Luego vino la batalla por el voto femenino y se consagró como una victoria, no obstante, en realidad podría parecer un premio de consolación mientras todos gritan en silencio: dejémoslas votar, nosotros nos encargamos de lo demás.

Pero que las niñas no se enteren nunca de nada porque el silencio minimiza y logra perpetuar la asimetría y las desventajas de la mujer en sus sociedades. Que no se enteren de nada porque no les va a gustar la idea de ser consideradas y tratadas como menores, incapaces y débiles. Al final, no fuimos excluidas de la historia, siempre hemos buscado el protagónico de nuestras propias vidas. Como sucedió con Simone de Beauvoir, que cuando quiso escribir sobre lo que le había supuesto ser mujer asumió que nunca había tenido sentimientos de inferioridad por serlo y que la feminidad nunca había sido una carga para ella, eso, hasta que Sartre le recordó que ella había sido educada como hombre y entonces replanteó la cuestión.
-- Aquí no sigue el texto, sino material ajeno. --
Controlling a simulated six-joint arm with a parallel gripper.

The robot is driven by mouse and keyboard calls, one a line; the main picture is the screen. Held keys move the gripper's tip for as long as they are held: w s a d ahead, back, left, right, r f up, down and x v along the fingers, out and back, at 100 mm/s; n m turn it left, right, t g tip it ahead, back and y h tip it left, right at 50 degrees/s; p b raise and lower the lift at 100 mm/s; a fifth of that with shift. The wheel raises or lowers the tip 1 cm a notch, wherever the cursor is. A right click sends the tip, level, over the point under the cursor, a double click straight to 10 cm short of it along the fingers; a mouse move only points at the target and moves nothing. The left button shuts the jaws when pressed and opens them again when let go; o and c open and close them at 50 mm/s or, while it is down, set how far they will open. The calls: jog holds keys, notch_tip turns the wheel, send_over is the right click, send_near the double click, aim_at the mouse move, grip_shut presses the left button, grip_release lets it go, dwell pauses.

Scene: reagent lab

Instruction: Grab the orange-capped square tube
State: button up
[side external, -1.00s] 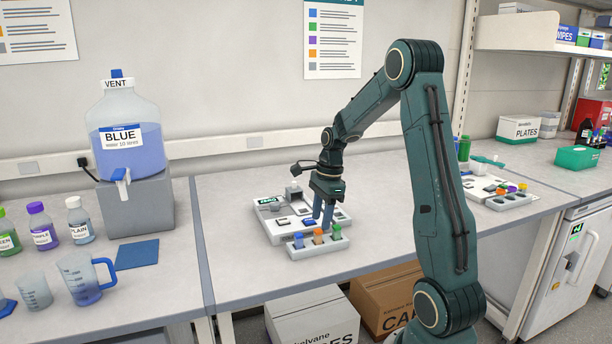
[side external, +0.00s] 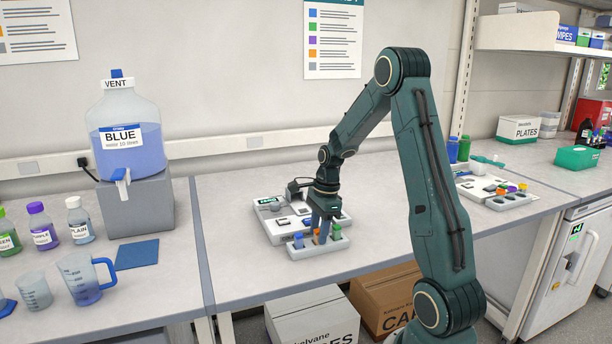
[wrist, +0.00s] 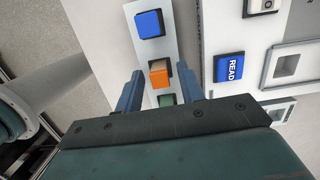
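The orange-capped square tube (wrist: 159,76) stands in the middle of a small grey rack, between a blue-capped tube (wrist: 150,24) and a green-capped tube (wrist: 166,99). In the side view its orange cap (side external: 323,235) is partly hidden by my fingers. My gripper (side external: 323,238) points down over the rack. In the wrist view my gripper (wrist: 160,88) is open, with one finger on each side of the orange cap and a visible gap at the left. Whether either finger touches the tube I cannot tell.
A blue-filled beaker (side external: 84,281) and bottles stand far to the left. The bench between is clear apart from a blue mat (side external: 137,253).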

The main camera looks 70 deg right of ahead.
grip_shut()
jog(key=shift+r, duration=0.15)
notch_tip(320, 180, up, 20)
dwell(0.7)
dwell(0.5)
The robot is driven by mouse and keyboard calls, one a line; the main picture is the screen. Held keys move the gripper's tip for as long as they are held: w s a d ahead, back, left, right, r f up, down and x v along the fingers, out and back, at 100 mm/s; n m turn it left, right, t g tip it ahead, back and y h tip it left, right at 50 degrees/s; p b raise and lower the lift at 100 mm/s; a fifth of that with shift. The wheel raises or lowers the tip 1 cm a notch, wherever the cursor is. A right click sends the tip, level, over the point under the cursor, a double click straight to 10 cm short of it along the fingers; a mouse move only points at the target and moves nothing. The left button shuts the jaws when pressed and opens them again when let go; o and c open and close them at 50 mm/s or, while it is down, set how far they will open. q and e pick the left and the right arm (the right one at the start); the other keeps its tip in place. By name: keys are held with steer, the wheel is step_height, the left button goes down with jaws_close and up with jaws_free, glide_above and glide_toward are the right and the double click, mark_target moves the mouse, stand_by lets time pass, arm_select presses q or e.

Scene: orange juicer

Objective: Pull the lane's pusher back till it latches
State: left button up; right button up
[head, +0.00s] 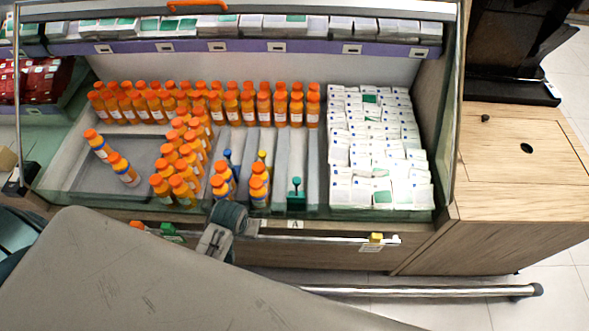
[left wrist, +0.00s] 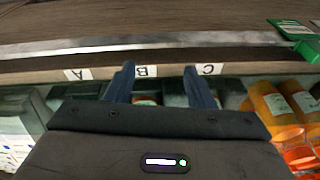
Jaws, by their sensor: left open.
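In the head view, a green pusher (head: 296,194) stands near the front of a lane with no bottles, behind the tag marked A (head: 295,225). A blue pusher (head: 228,157) and a yellow pusher (head: 262,156) stand farther back in two lanes to its left, with orange bottles (head: 258,188) in front of them. My left gripper (left wrist: 160,84) is open and empty in the left wrist view, its fingers on either side of the tag marked B (left wrist: 146,71). In the head view its wrist (head: 229,217) is at the case's front edge; the fingertips cannot be made out there.
White cartons (head: 375,150) fill the right of the case. A front rail carries a yellow clip (head: 376,238) and a green clip (head: 168,229). A wooden counter (head: 525,160) stands right.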

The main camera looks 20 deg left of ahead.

Nosotras también replanteemos la cuestión: no queremos ser educadas como hombres, sino como personas.

Fuentes:

Calvo, Yadira. (2016). La aritmética del patriarcado. España: Ediciones Bellaterra.

Moran, Caitlin. (2015). Cómo ser mujer. Barcelona, España: Anagrama.

Varela, Nuria. (2008). Feminismo para principiantes. España: Ediciones B.S.A.